* What is required: Search the material for the word "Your" and report each line where it turns up.

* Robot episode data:
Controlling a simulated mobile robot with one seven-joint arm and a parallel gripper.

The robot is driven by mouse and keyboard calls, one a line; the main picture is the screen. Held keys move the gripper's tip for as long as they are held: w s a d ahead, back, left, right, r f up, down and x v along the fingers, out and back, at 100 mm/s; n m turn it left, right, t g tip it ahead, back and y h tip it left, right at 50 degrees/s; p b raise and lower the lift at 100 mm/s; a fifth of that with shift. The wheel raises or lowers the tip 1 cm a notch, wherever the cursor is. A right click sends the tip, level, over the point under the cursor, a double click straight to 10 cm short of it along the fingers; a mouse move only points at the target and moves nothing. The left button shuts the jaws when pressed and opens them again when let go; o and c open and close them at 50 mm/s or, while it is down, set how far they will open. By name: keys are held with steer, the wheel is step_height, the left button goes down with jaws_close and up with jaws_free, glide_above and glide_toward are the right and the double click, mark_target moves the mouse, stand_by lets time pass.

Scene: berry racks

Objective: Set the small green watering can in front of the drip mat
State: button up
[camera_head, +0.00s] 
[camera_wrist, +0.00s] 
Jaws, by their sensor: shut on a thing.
* * *
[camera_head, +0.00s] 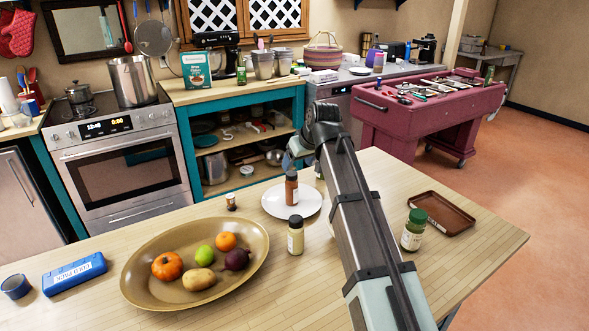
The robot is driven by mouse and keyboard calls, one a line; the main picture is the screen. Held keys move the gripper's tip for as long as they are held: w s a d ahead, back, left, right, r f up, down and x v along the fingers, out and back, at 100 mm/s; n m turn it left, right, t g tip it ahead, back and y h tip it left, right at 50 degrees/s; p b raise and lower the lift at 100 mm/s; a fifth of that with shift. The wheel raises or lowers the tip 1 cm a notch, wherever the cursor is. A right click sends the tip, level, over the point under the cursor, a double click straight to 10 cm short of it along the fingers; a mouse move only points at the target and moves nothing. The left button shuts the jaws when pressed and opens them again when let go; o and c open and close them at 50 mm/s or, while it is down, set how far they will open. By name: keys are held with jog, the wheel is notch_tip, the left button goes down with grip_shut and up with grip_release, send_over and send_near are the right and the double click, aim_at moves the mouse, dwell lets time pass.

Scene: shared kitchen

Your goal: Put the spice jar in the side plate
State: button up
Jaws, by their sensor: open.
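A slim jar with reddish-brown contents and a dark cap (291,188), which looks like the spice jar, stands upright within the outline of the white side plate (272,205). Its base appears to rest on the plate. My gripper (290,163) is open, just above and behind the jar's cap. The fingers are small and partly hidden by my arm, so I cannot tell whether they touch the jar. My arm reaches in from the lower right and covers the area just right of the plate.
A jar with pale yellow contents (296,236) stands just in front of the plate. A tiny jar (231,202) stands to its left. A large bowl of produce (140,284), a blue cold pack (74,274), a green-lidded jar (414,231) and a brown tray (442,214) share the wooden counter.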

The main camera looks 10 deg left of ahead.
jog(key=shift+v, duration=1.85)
==
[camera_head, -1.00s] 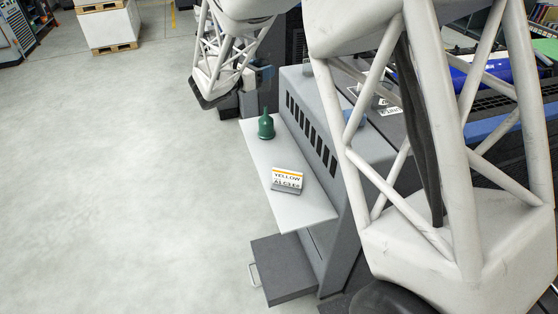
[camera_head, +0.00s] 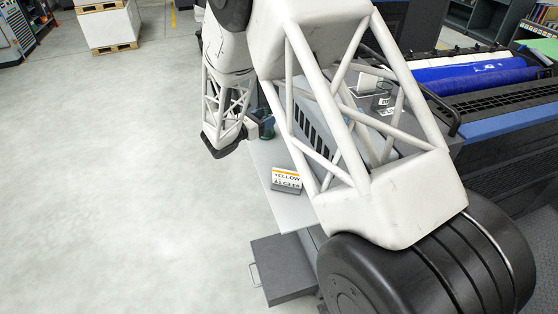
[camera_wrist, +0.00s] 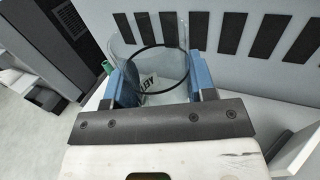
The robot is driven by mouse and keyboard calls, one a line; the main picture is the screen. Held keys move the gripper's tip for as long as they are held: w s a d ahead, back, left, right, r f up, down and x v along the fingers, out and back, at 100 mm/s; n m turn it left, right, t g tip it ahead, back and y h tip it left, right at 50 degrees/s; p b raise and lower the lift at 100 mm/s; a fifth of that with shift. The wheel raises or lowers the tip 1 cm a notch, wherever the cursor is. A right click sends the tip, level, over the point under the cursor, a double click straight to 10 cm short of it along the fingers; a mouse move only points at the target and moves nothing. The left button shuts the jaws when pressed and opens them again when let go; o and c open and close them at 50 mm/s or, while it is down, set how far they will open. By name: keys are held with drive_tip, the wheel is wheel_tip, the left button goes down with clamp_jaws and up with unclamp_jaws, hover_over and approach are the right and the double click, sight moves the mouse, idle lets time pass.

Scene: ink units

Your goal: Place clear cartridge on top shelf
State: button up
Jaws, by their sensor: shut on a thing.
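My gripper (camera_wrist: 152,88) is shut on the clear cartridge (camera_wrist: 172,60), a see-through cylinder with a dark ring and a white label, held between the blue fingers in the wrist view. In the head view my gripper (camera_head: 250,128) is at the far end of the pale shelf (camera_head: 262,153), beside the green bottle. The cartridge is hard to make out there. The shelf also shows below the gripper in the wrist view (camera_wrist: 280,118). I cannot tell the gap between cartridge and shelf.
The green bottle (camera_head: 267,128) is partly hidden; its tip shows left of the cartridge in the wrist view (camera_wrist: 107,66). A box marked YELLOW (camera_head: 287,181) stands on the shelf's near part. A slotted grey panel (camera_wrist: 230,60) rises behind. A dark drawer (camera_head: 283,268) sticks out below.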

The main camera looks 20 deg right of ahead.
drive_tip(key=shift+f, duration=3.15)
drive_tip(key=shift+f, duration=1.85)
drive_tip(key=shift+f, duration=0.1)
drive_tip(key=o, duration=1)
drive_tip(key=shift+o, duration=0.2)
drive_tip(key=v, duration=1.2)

* Final result:
Your goal: Put the spice jar in the side plate
Your goal: Place clear cartridge on top shelf

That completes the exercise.